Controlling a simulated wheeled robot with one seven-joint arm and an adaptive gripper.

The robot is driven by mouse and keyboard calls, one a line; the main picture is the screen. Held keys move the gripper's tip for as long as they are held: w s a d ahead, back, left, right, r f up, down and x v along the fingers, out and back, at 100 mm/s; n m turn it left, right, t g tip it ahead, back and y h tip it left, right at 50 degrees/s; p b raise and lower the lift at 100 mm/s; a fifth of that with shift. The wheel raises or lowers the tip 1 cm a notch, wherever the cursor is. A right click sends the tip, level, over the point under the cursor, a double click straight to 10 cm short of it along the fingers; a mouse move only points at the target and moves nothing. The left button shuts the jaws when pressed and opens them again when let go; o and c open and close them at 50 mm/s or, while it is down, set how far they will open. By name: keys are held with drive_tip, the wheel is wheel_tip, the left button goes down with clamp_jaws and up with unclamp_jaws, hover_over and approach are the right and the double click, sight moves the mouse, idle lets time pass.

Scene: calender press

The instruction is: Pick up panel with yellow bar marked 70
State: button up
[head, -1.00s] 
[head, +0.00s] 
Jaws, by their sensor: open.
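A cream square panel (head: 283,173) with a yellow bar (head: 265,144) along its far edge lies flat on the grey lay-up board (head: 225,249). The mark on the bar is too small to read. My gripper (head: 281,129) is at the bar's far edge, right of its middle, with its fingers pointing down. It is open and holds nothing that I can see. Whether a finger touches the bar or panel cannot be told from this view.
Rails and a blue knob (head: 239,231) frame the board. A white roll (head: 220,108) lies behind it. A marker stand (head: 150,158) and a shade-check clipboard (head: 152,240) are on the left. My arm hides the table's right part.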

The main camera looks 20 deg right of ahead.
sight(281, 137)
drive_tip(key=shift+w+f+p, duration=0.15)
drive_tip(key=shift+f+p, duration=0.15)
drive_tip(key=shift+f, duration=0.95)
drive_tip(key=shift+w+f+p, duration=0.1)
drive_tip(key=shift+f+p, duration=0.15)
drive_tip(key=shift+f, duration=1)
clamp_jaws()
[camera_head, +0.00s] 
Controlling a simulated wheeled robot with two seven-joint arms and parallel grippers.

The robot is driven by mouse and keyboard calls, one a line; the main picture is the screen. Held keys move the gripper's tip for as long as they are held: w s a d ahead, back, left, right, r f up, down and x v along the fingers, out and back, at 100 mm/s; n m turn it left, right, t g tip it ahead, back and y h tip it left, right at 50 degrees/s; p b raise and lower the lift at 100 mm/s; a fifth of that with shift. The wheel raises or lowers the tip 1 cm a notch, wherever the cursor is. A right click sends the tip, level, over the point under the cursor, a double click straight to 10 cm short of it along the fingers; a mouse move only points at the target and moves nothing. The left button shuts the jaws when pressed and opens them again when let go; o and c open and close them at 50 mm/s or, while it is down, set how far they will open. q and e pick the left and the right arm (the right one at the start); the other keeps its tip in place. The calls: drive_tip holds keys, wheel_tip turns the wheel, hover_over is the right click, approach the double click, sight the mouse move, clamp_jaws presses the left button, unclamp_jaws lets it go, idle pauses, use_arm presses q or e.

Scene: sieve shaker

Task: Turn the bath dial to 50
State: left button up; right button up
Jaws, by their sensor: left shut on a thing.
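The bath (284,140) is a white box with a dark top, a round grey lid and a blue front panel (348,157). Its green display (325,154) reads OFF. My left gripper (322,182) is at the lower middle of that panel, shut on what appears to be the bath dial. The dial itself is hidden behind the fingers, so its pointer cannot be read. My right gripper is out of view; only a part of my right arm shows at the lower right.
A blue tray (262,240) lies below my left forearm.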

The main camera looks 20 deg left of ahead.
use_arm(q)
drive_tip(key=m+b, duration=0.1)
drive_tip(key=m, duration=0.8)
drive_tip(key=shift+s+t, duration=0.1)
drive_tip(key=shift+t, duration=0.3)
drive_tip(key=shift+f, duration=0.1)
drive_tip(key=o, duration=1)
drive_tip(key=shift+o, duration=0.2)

===============

Within the listing above, find every line containing the string "seven" and return it.

### WRITTEN SOLUTION
Controlling a simulated wheeled robot with one seven-joint arm and an adaptive gripper.
Controlling a simulated wheeled robot with two seven-joint arms and parallel grippers.

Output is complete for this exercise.